Keywords: looped models, reasoning, language model, iterative algorithm, inductive bias, scaling
TL;DR: Looped models can solve many reasoning problems and have an inductive bias towards improving reasoning of language models
Abstract: Large language models have shown remarkable reasoning abilities and scaling laws suggest that large parameter count, especially along the depth axis, is the primary driver. In this work, we make a stronger claim --- many reasoning problems require a large depth but not necessarily many parameters. This unlocks a novel application of looped models for reasoning. Firstly, we show that for many synthetic reasoning problems like addition, $p$-hop induction, and math problems, a $k$-layer transformer looped $L$ times nearly matches the performance of a $kL$-layer non-looped model, and is significantly better than a $k$-layer model. This is further corroborated by theoretical results showing that many such reasoning problems can be solved via iterative algorithms, and thus, can be solved effectively using looped models with nearly optimal depth.
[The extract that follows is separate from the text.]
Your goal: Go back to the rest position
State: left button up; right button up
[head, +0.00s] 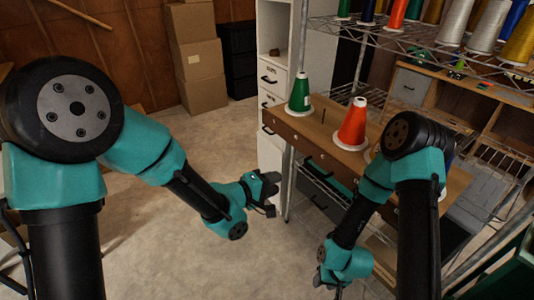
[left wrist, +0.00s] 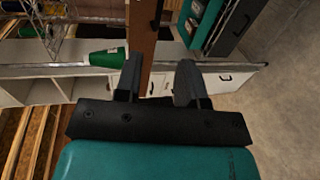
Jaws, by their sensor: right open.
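My left gripper (head: 266,190) is in mid-air left of the wooden shelf board, and its fingers stand apart with nothing held between them in the left wrist view (left wrist: 158,82). My right gripper (head: 328,284) is low near the bottom edge of the head view, below the board, and only partly visible. A green thread cone (head: 299,95) stands upright on the left end of the board (head: 318,152); it also shows sideways in the left wrist view (left wrist: 106,58). An orange-red cone (head: 353,126) stands on the board to its right. Neither gripper touches a cone.
A wire shelf (head: 410,36) with several thread cones is above the board at the upper right. A metal post (head: 292,175) stands just right of my left gripper. A white drawer cabinet (head: 269,150) is behind. Open concrete floor (head: 215,140) lies to the left, with cardboard boxes (head: 203,75) beyond.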

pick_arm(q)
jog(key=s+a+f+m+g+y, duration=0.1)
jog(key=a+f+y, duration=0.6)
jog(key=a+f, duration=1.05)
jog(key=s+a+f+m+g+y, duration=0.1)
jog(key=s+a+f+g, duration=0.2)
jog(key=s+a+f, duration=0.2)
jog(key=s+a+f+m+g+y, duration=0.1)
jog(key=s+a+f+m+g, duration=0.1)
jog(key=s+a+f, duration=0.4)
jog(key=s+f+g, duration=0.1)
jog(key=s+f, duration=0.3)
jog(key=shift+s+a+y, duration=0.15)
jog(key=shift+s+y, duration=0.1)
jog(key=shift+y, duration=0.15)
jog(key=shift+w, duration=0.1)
Perhaps surprisingly, these benefits also translate to practical settings of language modeling --- on many downstream reasoning tasks, a language model with $k$-layers looped $L$ times can be competitive to, if not better than, a $kL$-layer language model. In fact, our empirical analysis reveals an intriguing phenomenon: looped and non-looped models exhibit scaling behavior that depends on their effective depth, akin to the inference-time scaling of chain-of-thought (CoT) reasoning. We further elucidate the connection to CoT reasoning by proving that looped models implicitly generate latent thoughts and can simulate $T$ steps of CoT with $T$ loops. Inspired by these findings, we also present an interesting dichotomy between reasoning and memorization, and design a looping-based regularization that is effective on both fronts.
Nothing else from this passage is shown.